Shaun Livingston's play this season presents one of Billy King's largest off-season dilemmas. Somehow, the GM must find a way to retain Livingston, who, after signing for the veterans minimum, will become an unrestricted free agent.  Any player debate regarding team MVP must include him.  He played 76 games, but after Coach Kidd inserted him into the line-up, Shaun started 54 games.  In his 36-minutes per, he averaged 11.5 points, and 4.5 assists.

Paul Pierce averaged less than 30-minutes for the first time in his career.  In fact, he averaged a full 8-minutes below his career 36-minute average.  At 36-years of age, he still impacts games.  Per his 36-minute averages, he gave the Nets 17.3 points, 4.6 rebounds, and 2.4 assists per game.  This season, he became only the 18th player in NBA history, to achieve 25,000 points in a career.  Paul is presently the 4th leading active scorer in the league.

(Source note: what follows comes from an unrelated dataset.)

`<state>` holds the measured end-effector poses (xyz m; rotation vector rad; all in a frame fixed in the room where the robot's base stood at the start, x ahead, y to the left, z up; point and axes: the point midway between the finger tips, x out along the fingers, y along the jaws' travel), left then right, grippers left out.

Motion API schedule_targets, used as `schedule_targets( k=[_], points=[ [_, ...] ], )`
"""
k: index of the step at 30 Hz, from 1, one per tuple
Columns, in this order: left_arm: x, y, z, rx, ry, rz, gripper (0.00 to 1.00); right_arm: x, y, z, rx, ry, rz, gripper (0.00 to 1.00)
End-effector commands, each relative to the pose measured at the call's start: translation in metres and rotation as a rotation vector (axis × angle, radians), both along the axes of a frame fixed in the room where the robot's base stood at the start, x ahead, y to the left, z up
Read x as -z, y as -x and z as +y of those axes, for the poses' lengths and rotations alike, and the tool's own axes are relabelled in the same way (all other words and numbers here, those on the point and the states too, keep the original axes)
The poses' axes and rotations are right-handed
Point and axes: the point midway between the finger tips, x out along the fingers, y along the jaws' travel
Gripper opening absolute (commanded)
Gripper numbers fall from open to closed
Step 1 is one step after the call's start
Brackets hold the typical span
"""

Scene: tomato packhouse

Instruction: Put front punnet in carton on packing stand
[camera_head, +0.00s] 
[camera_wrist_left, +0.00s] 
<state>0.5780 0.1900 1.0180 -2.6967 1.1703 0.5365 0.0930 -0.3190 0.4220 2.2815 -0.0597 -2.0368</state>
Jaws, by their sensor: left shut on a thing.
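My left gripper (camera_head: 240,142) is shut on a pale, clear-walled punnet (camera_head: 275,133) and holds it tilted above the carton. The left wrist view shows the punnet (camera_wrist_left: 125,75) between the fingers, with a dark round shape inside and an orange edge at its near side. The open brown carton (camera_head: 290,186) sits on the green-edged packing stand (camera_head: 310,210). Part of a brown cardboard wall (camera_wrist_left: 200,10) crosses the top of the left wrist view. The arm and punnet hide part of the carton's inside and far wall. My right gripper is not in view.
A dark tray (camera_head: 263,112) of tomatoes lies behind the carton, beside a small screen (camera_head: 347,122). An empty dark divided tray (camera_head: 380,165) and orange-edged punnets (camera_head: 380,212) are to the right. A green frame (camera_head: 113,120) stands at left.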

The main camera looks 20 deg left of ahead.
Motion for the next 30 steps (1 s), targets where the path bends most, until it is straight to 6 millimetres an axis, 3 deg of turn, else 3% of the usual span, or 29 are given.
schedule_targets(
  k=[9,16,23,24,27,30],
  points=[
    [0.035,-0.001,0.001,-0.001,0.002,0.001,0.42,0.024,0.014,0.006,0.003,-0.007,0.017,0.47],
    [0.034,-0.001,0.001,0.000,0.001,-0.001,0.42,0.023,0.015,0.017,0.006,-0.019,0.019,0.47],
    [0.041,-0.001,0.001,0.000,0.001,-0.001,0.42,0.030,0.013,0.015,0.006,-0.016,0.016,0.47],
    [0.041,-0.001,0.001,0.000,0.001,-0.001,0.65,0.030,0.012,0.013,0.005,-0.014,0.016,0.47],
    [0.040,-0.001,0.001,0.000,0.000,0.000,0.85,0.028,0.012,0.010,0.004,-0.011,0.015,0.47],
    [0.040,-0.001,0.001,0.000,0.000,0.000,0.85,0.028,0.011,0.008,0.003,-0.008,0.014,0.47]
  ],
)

Heading into the post-season, the Nets are well positioned at center with the emergence of Mason Plumlee, the return of Kevin Garnett, and with Andray Blatche leading a very strong cast off the bench, which also features Mirza Teletovic and Alan Anderson.

Billy King's 2013-14 acquisitions should not go under spoken.  As noted, Shaun Livingston became invaluable to the Nets this season.  The signing of Andrei Kirilenko, who has played steady minutes lately, is showing how effectively smart he is on the floor.  Marcus Thornton has been flat-out huge since his trade deadline acquisition, and will be coming off the bench launching back-breakers.

Perhaps more so this season than last, the Nets enjoyed a distinct home court advantage.  Arena attendance was strong, and the crowds were Brooklyn loyal and loud.  Barclays Center averaged over 17,000 per home game.   The Nets rewarded their fans with a 28-13 record, and at one point, won 15 consecutive games at home.

With a 44-38 record for the season, that means the Nets struggled on the road.  Indeed, they posted a troublesome 16-25 record away from Flatbush.

Brooklyn's second ever NBA post-season starts Saturday.